I went on Marketplace yesterday talking to Kai about the BLS benchmark revision. Here's the easiest way I think to understand it: How many jobs are there in the US at any given time? The most accurate answer to this question will come from tax data. Employers are required to pay payroll taxes on each employee for Unemployment Insurance. So if we want to know how many jobs there are, we can use the payroll tax headcount. Done. The problem is that data can take 6-18 months to collect and process. It's a census of every employee in the US--over 160 million records! To fill in our understanding before then, the BLS surveys a sample of the tax-paying employers to come up with a monthly estimate, which by contrast comes out just days after the month ends. This is the Current Establishment Survey. The survey has two types of revisions.
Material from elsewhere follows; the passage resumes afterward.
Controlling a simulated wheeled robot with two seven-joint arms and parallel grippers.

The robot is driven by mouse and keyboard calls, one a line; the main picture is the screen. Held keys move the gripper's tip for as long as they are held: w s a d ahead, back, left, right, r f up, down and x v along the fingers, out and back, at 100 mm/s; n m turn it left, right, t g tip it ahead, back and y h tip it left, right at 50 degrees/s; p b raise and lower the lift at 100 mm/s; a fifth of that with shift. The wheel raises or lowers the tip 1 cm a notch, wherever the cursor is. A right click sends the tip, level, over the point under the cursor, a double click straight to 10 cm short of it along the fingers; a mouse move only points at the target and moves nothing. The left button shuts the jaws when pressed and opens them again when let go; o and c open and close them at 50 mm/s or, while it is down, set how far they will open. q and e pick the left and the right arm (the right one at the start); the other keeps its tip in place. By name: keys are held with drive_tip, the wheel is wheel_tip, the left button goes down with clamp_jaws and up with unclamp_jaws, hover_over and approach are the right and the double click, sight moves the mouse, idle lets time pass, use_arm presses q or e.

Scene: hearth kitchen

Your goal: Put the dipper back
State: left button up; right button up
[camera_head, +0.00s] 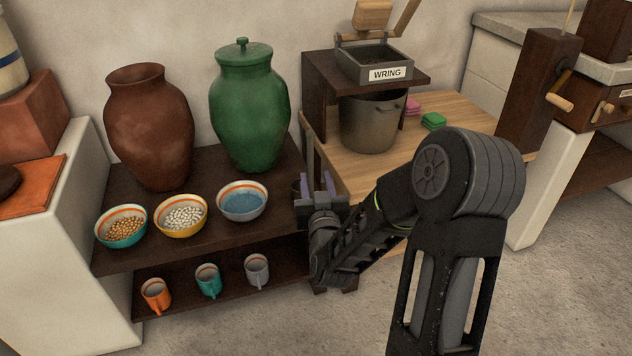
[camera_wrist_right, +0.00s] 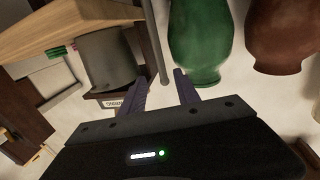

The first one is the monthly revisions, these relate to collection of the survey. Responses don't all come in on time, and they update that first number twice as more surveys are returned. The second one is the benchmark revisions, these relate to design of the survey's sample. The survey has to make some assumptions about business: how quickly they are opening and how quickly they are closing. When the tax data starts to roll in, they can see how close those assumptions were. Again, they update those numbers twice. We got the first benchmark revision yesterday, and we'll get the second one in the Spring. The journey from that first Jobs Day number to the final number two years later is a remarkable process that reflects timeliness, accuracy, transparency, and the dedication of the Bureau of Labor Statistics to keeping us informed. https://lnkd.in/eW4M-PGU
Thanks Kathryn Anne Edwards for making this straightforward in understanding the survey process. Important work that takes time and refinement to provide accurate and actionable data.
I’ve been following both you and Kai. As always you guys are amazing!